Но есть «воспоминания», записанные в мифах, легендах и сказаниях у народов и племен, населяющих острова и архипелаги Тихого океана, у племен, живших на территории Южной Америки, у китайцев, японцев, у народностей Индии, Средней Азии, у эскимосов, Североамериканских индейцев, киргизов, бурят, нивхов…

Нивхский миф о сотворении мира использовал, как мы все и помним, Чингиз Айтматов в повести «Пегий пес, бегущий краем моря».

Вообще память человечества о начальных днях мира оплодотворила многие и многие произведения мирового искусства и литературы — от грандиозных мифов и гениальных фресок Микеланджело, украшающих плафон Сикстинской капеллы, до супрематистских полотен, являющих глазу клубящийся спиралевидный хаос; от псалмов царя Давида, поющих хвалу Творцу и Небодержцу, до «Сотворения мира» Гайдна и трагической музыкальной фрески «ХХ век» нашего современника Б. Тищенко, соединившего в клокотании органа хрупкую мелодию начала жизни со скрежетом апокалипсического конца.
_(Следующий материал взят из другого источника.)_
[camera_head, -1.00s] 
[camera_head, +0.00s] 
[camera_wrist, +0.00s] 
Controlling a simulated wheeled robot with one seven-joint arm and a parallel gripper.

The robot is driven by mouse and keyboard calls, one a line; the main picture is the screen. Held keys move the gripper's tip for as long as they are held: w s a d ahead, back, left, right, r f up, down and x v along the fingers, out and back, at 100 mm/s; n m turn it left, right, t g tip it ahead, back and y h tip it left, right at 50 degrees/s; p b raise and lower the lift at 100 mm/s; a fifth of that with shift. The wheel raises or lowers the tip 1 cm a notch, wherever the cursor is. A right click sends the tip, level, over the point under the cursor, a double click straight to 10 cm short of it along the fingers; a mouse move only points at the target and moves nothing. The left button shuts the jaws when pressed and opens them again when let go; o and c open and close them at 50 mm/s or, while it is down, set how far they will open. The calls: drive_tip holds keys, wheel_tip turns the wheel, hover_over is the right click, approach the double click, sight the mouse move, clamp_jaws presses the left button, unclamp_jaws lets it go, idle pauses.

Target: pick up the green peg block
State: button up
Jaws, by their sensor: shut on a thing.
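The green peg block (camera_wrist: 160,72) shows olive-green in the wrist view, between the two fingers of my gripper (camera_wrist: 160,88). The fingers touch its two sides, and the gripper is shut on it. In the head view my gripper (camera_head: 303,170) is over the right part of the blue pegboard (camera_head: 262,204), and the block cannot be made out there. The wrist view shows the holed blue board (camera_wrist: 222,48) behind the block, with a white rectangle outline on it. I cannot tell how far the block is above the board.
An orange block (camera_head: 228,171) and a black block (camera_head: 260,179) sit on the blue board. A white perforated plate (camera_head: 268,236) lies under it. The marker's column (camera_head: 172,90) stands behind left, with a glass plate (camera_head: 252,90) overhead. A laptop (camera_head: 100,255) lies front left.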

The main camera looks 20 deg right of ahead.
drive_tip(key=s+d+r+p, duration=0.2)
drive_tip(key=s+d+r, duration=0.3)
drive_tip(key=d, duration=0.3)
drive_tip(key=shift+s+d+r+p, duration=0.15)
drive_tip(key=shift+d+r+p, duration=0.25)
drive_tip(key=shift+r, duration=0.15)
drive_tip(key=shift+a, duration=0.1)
Надо сказать, что в «мемуарных» свидетельствах разных народов о своем начале поражает не столько вполне понятная разница мифов, преданий и легенд, сколько удивительное, прямо-таки ошарашивающее сходство всех этих рассказов в своих каких-то самых главных — первоначальных, определяющих и фундаментальных — чертах. И Земля и Человек во множестве мифов и религий возникали, если выражаться сегодняшним языком, по некоей достаточно общей и, так сказать, «типовой» модели. Тихоокеанский островитянин или древние ацтеки сохранили в своей памяти почти ту же в принципе версию создания Вселенной, что и переписчики библейских книг.

Такое сходство действительно не может не поражать. Более того, оно прямо-таки потрясает, и душу и сознание.
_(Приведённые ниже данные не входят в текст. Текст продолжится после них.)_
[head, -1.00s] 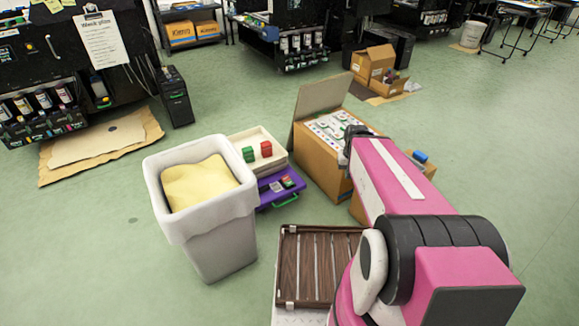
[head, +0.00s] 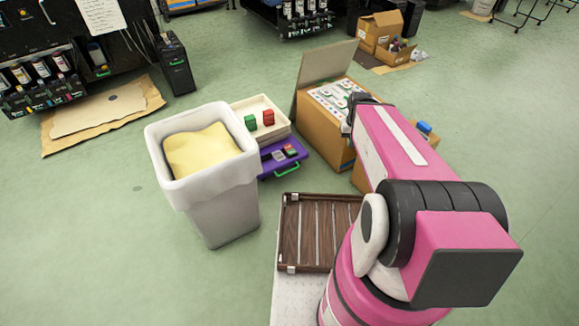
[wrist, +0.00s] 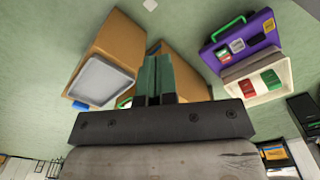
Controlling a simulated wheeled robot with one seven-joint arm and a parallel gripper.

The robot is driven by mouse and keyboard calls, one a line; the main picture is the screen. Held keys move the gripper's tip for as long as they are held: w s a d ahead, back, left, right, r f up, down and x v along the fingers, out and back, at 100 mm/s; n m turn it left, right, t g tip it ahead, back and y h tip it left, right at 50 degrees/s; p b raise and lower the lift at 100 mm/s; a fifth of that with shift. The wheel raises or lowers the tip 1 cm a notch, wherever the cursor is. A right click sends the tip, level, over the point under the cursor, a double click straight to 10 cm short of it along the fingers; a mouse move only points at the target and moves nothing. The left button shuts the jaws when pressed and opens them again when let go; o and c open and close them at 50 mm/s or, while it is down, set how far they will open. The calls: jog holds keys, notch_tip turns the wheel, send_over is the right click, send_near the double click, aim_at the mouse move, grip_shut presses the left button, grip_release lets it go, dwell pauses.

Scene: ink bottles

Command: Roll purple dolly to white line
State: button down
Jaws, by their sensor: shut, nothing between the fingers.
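The purple dolly (head: 292,165) is a low, flat purple platform with a green handle, on the floor right of the bin, carrying several small items. It shows upper right in the wrist view (wrist: 206,52), with its handle at the top. My gripper (wrist: 158,65) shows in the wrist view with its greenish fingers together and nothing between them, pointing toward the boxes and left of the dolly, apart from it. In the head view the fingers are hidden behind my pink arm. I cannot make out a white line in either view.
A cream tray (head: 277,131) with green and red items adjoins the dolly. A grey bin (head: 222,210) with yellow contents stands left of it, an open cardboard box (head: 333,138) right. A small white patch (wrist: 150,5) lies on the floor. Green floor is open at left.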

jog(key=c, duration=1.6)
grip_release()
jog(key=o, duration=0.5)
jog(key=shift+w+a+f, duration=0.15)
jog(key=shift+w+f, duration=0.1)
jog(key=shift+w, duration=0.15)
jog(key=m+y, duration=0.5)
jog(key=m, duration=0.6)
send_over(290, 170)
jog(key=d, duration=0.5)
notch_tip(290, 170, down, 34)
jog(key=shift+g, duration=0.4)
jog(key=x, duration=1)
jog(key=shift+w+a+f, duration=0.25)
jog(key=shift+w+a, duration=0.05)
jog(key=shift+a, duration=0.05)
Вначале сотворил Бог небо и землю…

Возникает догадка, кажущаяся лишь на первый взгляд парадоксальной: ведь если столько свидетелей-народов записали в своей памяти, в общем-то (отвлечемся от деталей) почти одно и то же, то нет ли в этих свидетельствах, пришедших из разных времен и разных частей света, крупицы реальности?

И надо сказать, что современный человек — исследователь, художник, историк, ученый-библеист — не сбрасывает со счетов столь драгоценной крупицы. Свидетельства, если они совпадают, должны учитываться; во всяком случае, приниматься во внимание. Конечно, миф есть миф, но и в мифологической структуре может содержаться информация, которой нельзя пренебрегать. Надо, кроме того, понимать, что миф — это поэзия, а поэзии свойственны свой язык, свой код, свои символы, своя, наконец, шифровка.
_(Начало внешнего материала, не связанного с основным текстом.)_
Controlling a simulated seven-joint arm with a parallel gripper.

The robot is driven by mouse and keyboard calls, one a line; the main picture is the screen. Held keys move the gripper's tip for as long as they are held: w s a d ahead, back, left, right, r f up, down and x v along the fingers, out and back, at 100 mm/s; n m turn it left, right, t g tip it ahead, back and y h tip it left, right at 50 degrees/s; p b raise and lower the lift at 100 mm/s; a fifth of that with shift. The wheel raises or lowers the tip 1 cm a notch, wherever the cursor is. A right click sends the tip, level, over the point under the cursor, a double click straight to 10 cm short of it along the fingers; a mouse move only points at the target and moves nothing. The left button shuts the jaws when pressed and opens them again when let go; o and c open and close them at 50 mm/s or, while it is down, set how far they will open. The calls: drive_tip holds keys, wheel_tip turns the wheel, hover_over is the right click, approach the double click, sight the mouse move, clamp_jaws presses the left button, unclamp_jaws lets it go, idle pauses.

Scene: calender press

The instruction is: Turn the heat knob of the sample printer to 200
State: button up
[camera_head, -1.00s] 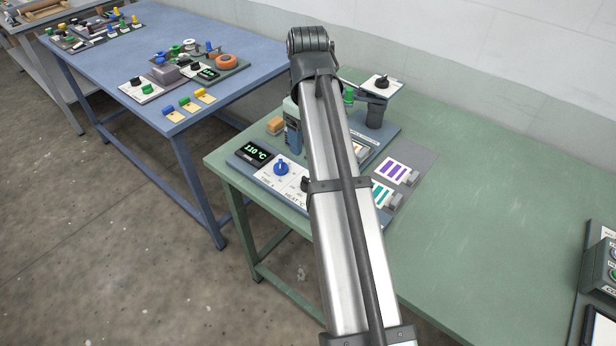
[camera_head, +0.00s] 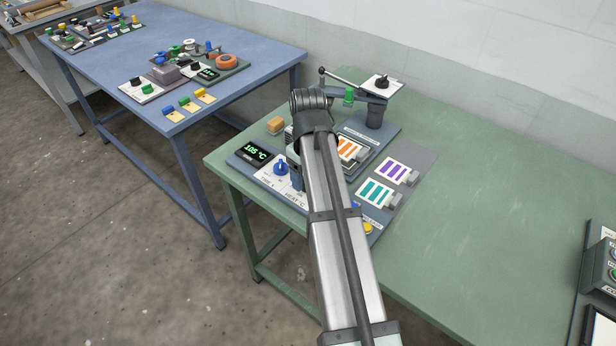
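The sample printer (camera_head: 393,136) stands on the green table, with orange, green and purple striped sample cards on and beside it. Its display (camera_head: 254,152) shows green digits that look like 195 °C, though they are small. A blue knob (camera_head: 281,167) sits on the white panel to the right of the display. The heat label (camera_head: 295,196) is partly visible on that panel. My gripper (camera_head: 296,174) is low over the panel, just right of the blue knob, mostly behind my arm. The heat knob is hidden there. I cannot see the fingertips or whether they touch the knob.
A lever (camera_head: 340,76) and a post with a small plate (camera_head: 383,84) rise behind my arm. A tan block (camera_head: 275,125) lies at the back left. A blue table (camera_head: 130,50) stands at left.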

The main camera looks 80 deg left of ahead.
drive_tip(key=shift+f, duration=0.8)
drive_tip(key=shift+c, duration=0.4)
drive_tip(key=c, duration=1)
Не случайно Эразм Роттердамский, автор не только знаменитой «Похвалы глупости», но и многих трудов по богословию и библеистике, предлагал относиться к Библии как к произведению поэтическому — священному, но поэтическому. Он считал, что воспринимать и толковать библейские сюжеты буквально было бы наивно и плоско. В библейских рассказах, доказывал он своему всегдашнему оппоненту Лютеру, есть «плоть» и «дух». К «плоти» он относил конкретную сюжетность и всяческую приземленность, которыми можно, по его мнению, почти пренебречь, потому что главное в историях Ветхого (а отчасти и Нового) завета не конкретность, а «дух», то есть, по его разъяснению, аллегория. В Библии, доказывал он, «иные вещи просто нелепы на вид и, на поверхностный взгляд, вредят нравам, например: коварство Давида, который убийством отплатил за прелюбодеяние, непомерная любовь Самсона, тайное сожительство Лота с дочерьми и тысяча подобного рода вещей…». Следует, настаивал он, видеть во всем этом аллегорию. «Если же ты, не обращая внимания на аллегорию, прочтешь, что дети спорили друг с другом в утробе матери, что право первородства продано за похлебку, что благословение отца вырвано хитростью, что Давид убил Голиафа пращой, что были срезаны волосы Самсона, — разве в этом больше толку, чем, если бы ты читал поэтический вымысел?.» Возможно, пылкий Эразм впал здесь в крайность, но сама мысль его о том, что нельзя пренебрегать аллегорией, заслуживает внимания. Ведь, в конце концов, то обстоятельство, что многие библейские истории и персонажи приобрели общечеловеческий смысл, говорит о том, что они — по художественной природе своей — символичны. Правда, Эразм в соответствии с тогдашней эстетикой выводит аллегорию из сферы поэтического, но в этом отношении мы можем пренебречь столь тонкой и исторически изменчивой дефиницией, чтобы согласиться с ним в главном: да, не все надо понимать буквально.